2 min read

Why Game Backends Still Use TCP, UDP, and Bare Metal in 2025

In a world of cloud-native everything, game servers still rely on raw sockets, custom protocols, and bare metal. Here's why — and what most developers miss about building real-time backends.
Why Game Backends Still Use TCP, UDP, and Bare Metal in 2025
Photo by 8 verthing / Unsplash

I get it. It’s 2025. Everything’s “serverless”, “cloud-native”, and “AI-optimized”. Your infra scales horizontally like it’s second nature, and you probably haven’t ssh’d into a box for months. So why on earth are game developers still messing with TCP, UDP, and yeah — even bare metal?

Because unlike most web apps, games don’t live in request-response land. They live in real time.

Let’s unpack that.

Games Don’t Wait

In a typical SaaS app, a user clicks something, and you get a request. You process it, maybe do a DB lookup, then send a response.
Milliseconds? Sure. But a few hundred won't kill you.

Now try that in a game.

Imagine you're playing a shooter. You move right. You shoot. That input better reach the server now, and the result better reach other players even faster. You’ve got one job: don’t make it feel laggy.

That’s why game backends don’t run on HTTP or GraphQL. They run on raw sockets, UDP, custom protocols, and things that most developers haven’t looked at since college.

Why UDP?

UDP is fast. It doesn’t guarantee delivery, but it’s stateless, lightweight, and predictable.

For most real-time games, like FPS or racing, speed beats reliability. If a packet gets dropped, who cares? There’s another one coming 30ms later. You don’t retransmit old positions — you just keep sending new ones.

That’s a mental shift from typical backend work, where loss = bad.
In games, old info is worse than missing info.

And Why TCP?

That said, not everything is real-time. Some things do need reliability. Like:

  • Logging in
  • Matchmaking
  • Inventory management
  • Chat

For those, TCP still works fine. It’s battle-tested, it guarantees order, and it plays nice with load balancers and firewalls.

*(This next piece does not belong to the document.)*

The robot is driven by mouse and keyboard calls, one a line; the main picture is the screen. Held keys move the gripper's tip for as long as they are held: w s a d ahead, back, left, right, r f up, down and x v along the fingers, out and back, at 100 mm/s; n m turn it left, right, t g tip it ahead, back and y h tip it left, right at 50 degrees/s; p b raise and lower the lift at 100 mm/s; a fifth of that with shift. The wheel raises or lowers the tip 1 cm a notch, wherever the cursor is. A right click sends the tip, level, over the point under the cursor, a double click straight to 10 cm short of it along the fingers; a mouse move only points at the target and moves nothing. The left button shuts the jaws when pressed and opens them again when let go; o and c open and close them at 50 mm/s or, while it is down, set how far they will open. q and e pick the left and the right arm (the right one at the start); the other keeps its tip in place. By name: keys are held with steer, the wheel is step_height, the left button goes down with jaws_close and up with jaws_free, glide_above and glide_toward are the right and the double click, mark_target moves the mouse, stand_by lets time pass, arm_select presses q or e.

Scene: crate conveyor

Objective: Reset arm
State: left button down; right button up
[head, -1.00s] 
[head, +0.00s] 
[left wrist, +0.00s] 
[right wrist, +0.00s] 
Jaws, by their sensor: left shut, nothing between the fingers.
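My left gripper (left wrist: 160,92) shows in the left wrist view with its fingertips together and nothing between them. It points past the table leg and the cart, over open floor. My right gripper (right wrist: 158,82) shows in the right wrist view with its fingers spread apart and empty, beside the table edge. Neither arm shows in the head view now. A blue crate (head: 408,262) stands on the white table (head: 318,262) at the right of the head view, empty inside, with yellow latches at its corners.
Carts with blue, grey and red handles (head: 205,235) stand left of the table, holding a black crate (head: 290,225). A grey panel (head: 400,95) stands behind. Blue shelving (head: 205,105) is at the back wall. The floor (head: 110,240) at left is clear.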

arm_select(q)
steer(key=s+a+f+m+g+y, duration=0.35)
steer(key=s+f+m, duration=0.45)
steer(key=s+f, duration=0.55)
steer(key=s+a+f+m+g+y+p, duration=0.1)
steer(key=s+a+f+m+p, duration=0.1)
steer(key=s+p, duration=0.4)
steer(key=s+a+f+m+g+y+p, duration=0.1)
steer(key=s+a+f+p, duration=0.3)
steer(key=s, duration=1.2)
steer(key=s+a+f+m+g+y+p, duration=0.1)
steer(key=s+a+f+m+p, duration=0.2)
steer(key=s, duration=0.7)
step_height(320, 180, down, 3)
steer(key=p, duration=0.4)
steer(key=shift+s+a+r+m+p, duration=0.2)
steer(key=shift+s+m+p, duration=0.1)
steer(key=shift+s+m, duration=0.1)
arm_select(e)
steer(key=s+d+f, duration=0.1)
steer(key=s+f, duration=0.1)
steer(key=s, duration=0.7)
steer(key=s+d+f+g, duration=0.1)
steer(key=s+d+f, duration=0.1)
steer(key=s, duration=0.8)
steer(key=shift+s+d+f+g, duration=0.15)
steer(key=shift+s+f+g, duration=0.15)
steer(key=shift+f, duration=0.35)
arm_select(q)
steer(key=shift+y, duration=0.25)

Many games use both — UDP for gameplay, TCP for setup and state.

Bare Metal? Really?

Yup. In 2025. Still.

Why?

Because running game servers on bare metal means:

  • Predictable latency (no noisy neighbor BS)
  • Full control over network stack, threading, CPU pinning
  • No cold starts, no funky VM spin-ups
  • Cheaper at scale (yep, really — if you’ve got steady traffic)

Running thousands of players on optimized bare metal boxes can be way cheaper and faster than dancing with serverless unicorns that weren’t designed for 20ms tick loops.

But What About the Cloud?

Oh, the cloud is still in the picture. Most studios mix and match.

  • Cloud for auth, accounts, payments
  • Bare metal for game sessions
  • UDP for gameplay
  • TCP for player state

The backend is a hybrid. You use what fits, not what’s trendy.

Don’t Overengineer

If you’re building a multiplayer game backend, resist the urge to wrap everything in a nice little REST API and shove it behind API Gateway. That’s great for business dashboards. Not great for real-time input loops.

Sometimes, good old sockets are just better.

Still Skeptical?

Spin up a 10-player match using WebSockets and JSON and see how long your server lasts before the GC chokes.

Then do the same with UDP, a simple binary protocol, and an event loop tuned to your tick rate.

You'll feel the difference in your gut. Promise.

Final Thought

Game backends live in a different world. One where time moves fast, and players are ruthless.
If you make them wait, they’re gone.

And so we still choose UDP, TCP, and yes — even bare metal.

Because it works. Because it’s fast. And because it gives us what games demand: control.

Not everything old is outdated. Some things are just built right.